In Christian theology, predestination refers to God’s eternal decree appointing humans to their ultimate ends, with the saved (or elect) manifesting God’s mercy and the reprobate (or damned) manifesting divine justice. Although Christianity has never lacked for contentious doctrines, predestination provided an unusually fertile ground for conflict. It is a key mystery of the faith, inextricably bound up with such doctrines as innate depravity, free will and the nature of divine sovereignty. It is also a mystery that has resisted definitive church settlement for almost two millennia because it embodies a seeming contradiction between Saint Paul’s emphasis on unfettered divine will and the idea that sinners should repent and answer the Gospels’ call to faith.

Beginning with the fifth century, the issue was joined between those, like Augustine, who see God’s grace as operating utterly independent of human effort and those, like the British monk Pelagius, who accord the human will a greater role in the work of salvation. By the Middle Ages, Augustine’s view predominated, although it stood in tension with the sacramentalism of medieval piety — the belief that the church’s sacraments bestow some measure of grace on the worshipper.
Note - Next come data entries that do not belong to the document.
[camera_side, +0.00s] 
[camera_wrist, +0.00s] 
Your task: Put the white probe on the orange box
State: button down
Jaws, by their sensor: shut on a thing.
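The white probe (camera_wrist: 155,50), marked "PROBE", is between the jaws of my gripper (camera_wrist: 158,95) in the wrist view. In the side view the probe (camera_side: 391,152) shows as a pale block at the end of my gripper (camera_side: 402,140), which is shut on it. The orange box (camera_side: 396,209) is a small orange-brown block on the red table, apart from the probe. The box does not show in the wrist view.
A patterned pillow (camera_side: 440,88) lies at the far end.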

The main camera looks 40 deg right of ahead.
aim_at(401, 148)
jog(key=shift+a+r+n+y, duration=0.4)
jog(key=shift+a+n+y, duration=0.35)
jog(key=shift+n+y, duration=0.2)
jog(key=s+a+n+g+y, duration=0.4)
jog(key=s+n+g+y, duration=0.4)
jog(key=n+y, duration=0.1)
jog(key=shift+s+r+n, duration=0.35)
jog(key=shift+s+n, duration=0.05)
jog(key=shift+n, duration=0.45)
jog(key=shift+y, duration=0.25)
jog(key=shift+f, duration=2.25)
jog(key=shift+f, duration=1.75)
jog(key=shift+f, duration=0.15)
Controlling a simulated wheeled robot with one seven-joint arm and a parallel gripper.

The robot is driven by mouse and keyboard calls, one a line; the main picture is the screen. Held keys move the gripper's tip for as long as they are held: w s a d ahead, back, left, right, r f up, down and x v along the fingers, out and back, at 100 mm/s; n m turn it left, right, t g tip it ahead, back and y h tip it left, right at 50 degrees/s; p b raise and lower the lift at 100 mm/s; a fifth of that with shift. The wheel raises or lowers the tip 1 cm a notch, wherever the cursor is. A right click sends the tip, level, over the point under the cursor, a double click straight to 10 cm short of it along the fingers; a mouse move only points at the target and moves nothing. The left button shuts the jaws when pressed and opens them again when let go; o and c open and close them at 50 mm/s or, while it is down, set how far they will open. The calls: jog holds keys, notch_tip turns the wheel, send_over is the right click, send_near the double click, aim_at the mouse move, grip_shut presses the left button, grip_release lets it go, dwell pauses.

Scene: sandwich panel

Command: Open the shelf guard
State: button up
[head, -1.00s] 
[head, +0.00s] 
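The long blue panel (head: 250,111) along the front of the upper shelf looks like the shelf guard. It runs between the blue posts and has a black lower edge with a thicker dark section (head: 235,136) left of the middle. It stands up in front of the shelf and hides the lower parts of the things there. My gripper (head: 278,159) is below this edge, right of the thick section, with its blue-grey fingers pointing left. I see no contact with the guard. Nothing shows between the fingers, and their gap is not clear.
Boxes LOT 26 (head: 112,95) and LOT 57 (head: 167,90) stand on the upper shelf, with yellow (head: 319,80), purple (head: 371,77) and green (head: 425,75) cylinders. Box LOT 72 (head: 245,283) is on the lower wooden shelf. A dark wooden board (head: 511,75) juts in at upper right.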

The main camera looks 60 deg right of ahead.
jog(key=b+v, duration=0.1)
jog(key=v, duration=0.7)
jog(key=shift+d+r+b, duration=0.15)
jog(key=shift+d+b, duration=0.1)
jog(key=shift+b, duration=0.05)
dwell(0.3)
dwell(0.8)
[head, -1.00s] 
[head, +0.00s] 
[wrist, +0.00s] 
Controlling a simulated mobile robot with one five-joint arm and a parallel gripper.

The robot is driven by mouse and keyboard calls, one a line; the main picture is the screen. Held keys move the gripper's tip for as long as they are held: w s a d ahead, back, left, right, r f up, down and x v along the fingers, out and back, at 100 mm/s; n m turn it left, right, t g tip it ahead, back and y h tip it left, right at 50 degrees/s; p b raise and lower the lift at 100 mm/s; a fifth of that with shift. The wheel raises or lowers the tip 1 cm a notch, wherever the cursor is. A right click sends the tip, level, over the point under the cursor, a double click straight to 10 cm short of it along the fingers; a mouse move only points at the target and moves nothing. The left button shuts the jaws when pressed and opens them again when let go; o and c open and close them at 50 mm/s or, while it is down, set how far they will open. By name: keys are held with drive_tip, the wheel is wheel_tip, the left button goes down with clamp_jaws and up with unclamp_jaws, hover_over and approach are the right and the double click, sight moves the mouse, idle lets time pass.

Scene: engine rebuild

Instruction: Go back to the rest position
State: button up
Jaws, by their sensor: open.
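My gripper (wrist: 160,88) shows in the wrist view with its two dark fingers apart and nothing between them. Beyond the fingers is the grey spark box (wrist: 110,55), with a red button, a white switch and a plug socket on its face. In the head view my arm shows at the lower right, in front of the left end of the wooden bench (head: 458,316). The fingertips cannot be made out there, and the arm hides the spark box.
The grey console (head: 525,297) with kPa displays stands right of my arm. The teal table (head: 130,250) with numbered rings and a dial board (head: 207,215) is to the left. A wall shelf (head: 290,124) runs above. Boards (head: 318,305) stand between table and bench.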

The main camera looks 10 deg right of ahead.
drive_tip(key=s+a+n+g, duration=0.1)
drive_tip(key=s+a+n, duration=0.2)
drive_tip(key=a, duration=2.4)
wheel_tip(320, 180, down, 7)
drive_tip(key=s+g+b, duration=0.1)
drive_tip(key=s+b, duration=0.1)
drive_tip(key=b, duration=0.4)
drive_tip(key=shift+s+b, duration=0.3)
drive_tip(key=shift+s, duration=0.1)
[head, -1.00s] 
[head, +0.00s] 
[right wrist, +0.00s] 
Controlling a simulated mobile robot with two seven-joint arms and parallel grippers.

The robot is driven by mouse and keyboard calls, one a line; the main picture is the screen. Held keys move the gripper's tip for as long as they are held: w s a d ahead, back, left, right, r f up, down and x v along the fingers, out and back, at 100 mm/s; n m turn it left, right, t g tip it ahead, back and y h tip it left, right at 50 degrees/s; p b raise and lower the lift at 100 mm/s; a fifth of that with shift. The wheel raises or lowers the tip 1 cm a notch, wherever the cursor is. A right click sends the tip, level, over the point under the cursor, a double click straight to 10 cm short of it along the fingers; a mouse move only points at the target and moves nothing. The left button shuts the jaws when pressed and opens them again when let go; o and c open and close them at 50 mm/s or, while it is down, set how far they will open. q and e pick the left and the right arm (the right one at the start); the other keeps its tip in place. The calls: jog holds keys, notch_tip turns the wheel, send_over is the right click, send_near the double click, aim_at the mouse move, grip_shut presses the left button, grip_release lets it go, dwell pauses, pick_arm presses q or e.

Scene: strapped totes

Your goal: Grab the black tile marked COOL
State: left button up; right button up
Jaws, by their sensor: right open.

Hand in hand with the Reformation’s rejection of medieval religiosity came its whole-hearted embrace of predestination. Transported to the New World, this stark version of the doctrine allowed New England Puritan divines to speculate that not one in a thousand would be saved, leaving their worried flocks to search their souls obsessively for signs of salvation.

Mr. Thuesen follows the career of predestination in American Christianity from New England Puritanism to the present, situating the American experience in the broader context of Western Christianity. His thesis is that predestination provides the golden thread that runs through the complex history of American churches, even when, as with Mormons and Christian Scientists, new denominations rejected predestination altogether. Although the thread sometimes runs a little thinner than the author would like, the book is commendably concise and accessible, filled with insight, and leavened with the occasional flash of dry wit.

Mr. Thuesen lucidly explicates such abstruse controversies as that between supra lapsarians (who believed that God chose the elect and the reprobate even before he created humanity) and the infra lapsarians (who believed that God chose the elect only after Adam’s fall). In addition, the author considerately provides a glossary for readers who might lose their way in the thicket of technical vocabulary.

One of the most striking aspects of Mr. Thuesen’s narrative is the depth of animosity between people of faith on opposing sides of the controversies. As the book progresses, squabbling Church Fathers are succeeded by squabbling Reformers, who, having crossed the Atlantic with their fights, are succeeded in turn by squabbling Lutherans, Presbyterians and Baptists. Dissenting voices found new sects, new schools, new publications, new churches, all to avoid communion with erroneous co-religionists. As Mr. Thuesen recognizes, these debates — and their virulence — can appear anachronistic today, when the “idea of subscribing to any strict confessional position seems as quaint to many Americans as iceboxes in the age of frost-free refrigerators.”

The great virtue of the book is that, without taking sides among the combatants, Mr. Thuesen manages to capture the significance of their enterprise. It is nothing less than an unflinching commitment to living always mindful of the eye of eternity. Ultimately Mr. Thuesen mourns the decline of mystery in modern life; “Predestination” pays noble tribute to that sense of awe before the divine that theology captures only through a glass darkly.

Ms. Arkin is a professor at Fordham Law School.